### Given request:
Determine how many lines in these records hold "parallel". Only the number is wanted.

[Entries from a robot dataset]
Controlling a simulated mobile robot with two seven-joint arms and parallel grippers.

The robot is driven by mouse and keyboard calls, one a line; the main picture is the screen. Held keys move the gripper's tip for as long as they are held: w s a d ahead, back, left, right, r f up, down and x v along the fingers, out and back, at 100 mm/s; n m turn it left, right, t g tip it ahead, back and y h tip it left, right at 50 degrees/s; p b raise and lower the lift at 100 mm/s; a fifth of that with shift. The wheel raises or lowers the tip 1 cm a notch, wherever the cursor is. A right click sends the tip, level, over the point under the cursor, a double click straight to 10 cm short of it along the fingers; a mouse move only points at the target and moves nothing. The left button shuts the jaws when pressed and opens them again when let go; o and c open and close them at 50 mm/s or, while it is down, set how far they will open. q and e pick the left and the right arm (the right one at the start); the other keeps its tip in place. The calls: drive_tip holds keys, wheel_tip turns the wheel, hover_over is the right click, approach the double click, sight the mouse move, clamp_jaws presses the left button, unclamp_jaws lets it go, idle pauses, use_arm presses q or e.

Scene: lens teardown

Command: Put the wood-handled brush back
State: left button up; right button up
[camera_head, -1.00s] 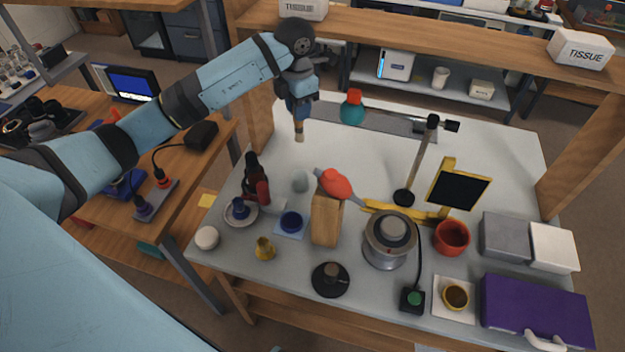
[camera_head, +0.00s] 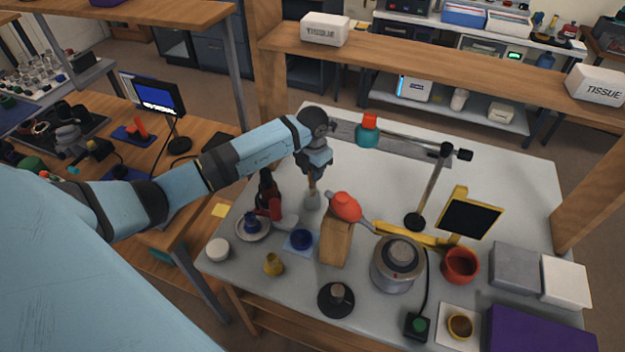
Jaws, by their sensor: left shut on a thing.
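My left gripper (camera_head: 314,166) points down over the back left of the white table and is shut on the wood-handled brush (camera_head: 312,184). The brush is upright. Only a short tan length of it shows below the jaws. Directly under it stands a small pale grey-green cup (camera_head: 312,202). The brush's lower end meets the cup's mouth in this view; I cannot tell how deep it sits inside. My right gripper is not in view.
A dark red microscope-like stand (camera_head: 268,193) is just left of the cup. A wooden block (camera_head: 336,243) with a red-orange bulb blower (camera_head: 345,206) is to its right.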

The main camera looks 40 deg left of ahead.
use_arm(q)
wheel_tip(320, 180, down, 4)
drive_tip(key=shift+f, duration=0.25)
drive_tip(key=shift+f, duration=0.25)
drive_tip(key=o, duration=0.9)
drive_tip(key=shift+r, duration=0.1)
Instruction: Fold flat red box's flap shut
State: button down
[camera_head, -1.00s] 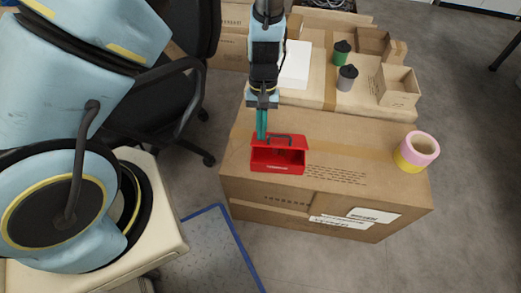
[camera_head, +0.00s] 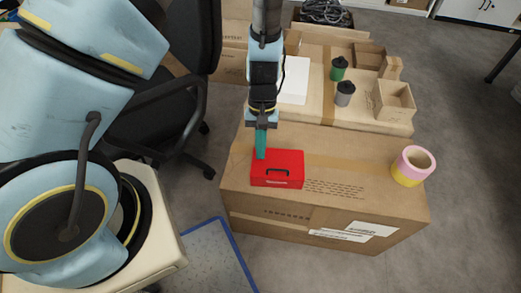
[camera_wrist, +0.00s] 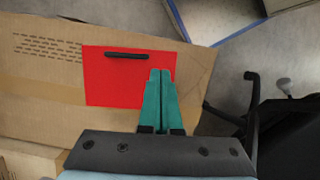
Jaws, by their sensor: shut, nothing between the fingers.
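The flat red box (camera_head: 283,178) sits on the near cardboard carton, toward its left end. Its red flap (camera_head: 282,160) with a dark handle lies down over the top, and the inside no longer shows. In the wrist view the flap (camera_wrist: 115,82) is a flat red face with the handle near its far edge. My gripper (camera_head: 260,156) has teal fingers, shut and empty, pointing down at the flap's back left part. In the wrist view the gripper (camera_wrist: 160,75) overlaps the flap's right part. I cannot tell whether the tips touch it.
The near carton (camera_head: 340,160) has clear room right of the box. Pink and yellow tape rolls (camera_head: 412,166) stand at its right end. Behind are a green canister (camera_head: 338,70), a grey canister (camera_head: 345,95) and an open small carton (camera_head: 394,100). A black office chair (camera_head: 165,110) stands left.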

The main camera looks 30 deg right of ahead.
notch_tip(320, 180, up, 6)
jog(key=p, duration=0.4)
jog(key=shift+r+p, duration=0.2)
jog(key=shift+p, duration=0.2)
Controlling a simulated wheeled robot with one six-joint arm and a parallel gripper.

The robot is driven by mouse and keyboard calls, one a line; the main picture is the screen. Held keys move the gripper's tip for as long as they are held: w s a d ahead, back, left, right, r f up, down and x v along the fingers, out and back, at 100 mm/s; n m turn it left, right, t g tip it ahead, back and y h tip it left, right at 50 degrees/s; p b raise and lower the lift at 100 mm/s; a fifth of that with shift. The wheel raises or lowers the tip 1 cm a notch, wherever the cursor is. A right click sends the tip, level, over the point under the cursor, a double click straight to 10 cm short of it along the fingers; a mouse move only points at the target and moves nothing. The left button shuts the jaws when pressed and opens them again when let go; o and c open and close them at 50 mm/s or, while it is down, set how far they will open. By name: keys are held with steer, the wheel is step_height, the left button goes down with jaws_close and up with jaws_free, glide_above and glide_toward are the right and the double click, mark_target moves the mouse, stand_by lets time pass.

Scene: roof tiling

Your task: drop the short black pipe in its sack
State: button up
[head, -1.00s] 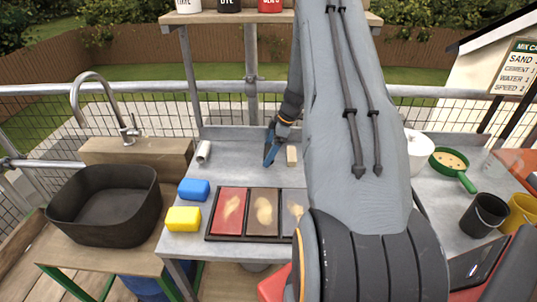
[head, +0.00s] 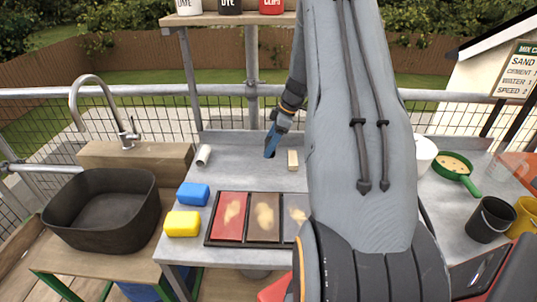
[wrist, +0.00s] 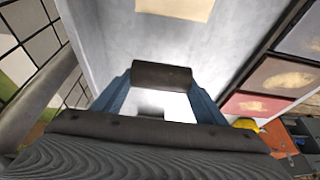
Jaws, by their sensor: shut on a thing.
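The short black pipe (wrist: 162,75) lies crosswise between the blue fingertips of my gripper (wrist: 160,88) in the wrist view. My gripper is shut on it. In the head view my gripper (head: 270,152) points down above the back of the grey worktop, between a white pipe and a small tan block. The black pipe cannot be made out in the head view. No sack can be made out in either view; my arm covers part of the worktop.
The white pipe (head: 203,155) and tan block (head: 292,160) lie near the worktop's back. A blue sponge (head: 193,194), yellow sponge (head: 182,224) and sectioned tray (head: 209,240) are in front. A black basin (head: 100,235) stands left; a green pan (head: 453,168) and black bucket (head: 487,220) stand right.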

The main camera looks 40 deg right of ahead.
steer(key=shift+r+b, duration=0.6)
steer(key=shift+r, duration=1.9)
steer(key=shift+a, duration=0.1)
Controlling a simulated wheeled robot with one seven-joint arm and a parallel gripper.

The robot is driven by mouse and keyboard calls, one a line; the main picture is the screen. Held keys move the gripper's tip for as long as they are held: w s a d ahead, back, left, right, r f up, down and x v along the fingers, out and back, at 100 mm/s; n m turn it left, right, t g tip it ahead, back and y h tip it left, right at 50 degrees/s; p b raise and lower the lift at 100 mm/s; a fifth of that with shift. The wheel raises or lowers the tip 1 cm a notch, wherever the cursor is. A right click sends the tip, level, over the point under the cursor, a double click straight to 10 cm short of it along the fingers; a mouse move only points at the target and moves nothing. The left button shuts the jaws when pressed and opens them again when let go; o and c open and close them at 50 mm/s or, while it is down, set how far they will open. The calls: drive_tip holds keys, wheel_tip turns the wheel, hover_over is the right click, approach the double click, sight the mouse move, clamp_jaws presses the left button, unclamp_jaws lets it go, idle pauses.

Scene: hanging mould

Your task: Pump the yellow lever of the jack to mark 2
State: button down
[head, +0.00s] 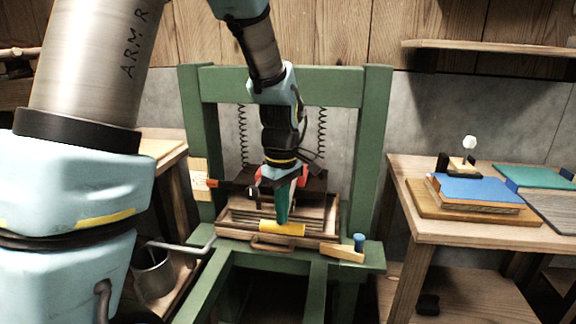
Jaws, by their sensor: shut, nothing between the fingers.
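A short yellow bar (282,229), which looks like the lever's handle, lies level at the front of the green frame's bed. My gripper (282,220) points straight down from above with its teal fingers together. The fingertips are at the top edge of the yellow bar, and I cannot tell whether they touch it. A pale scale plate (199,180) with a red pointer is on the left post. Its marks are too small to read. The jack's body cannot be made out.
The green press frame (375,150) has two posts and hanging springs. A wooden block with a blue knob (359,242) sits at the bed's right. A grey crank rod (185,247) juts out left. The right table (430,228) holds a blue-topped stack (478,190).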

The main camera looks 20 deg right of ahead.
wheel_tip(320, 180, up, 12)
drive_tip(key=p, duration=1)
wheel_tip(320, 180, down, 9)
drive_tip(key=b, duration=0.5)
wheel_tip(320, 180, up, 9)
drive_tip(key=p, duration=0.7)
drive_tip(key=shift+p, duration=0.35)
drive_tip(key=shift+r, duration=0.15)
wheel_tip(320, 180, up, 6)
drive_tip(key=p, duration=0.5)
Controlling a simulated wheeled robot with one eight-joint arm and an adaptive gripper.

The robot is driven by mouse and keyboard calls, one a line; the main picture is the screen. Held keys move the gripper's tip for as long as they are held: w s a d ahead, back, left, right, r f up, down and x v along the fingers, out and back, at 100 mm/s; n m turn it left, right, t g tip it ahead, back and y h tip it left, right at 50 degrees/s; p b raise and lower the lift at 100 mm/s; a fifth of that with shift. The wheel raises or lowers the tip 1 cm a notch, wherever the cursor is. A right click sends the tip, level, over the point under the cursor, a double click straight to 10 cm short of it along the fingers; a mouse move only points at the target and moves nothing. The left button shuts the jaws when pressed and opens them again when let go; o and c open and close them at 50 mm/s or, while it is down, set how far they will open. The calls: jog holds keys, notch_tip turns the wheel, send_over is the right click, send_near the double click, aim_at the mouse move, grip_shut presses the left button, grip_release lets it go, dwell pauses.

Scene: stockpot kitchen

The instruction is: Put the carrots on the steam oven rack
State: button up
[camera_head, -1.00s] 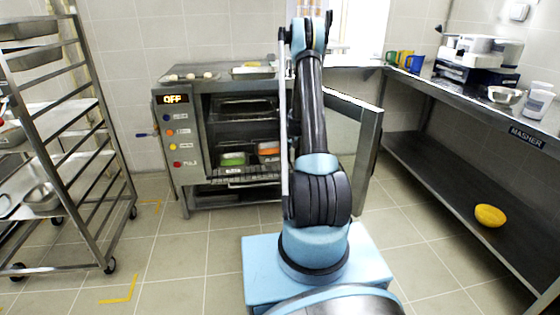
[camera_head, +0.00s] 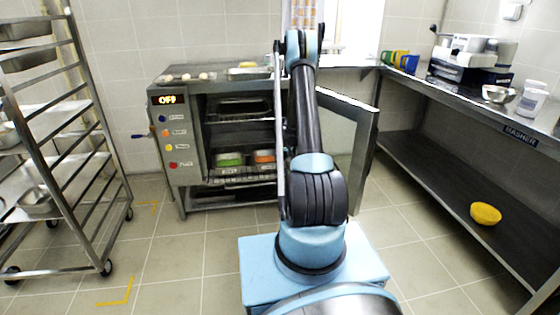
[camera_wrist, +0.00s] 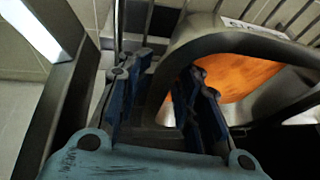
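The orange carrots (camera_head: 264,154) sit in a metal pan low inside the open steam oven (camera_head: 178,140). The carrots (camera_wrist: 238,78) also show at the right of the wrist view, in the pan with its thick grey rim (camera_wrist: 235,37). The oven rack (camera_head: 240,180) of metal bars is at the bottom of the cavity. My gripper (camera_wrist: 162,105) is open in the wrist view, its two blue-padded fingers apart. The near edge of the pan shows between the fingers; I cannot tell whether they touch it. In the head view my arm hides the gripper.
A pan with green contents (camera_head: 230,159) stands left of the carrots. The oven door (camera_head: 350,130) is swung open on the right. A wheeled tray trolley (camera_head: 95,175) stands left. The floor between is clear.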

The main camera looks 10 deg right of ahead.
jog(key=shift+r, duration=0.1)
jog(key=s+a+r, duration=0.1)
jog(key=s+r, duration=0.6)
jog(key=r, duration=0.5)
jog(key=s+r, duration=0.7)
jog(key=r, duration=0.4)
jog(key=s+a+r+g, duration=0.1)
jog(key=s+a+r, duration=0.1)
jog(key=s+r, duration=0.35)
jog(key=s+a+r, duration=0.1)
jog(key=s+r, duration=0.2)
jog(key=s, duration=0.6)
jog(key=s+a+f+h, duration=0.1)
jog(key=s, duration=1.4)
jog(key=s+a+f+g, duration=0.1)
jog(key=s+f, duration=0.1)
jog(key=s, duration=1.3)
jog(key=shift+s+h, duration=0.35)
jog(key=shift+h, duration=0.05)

### Answer to the task:
3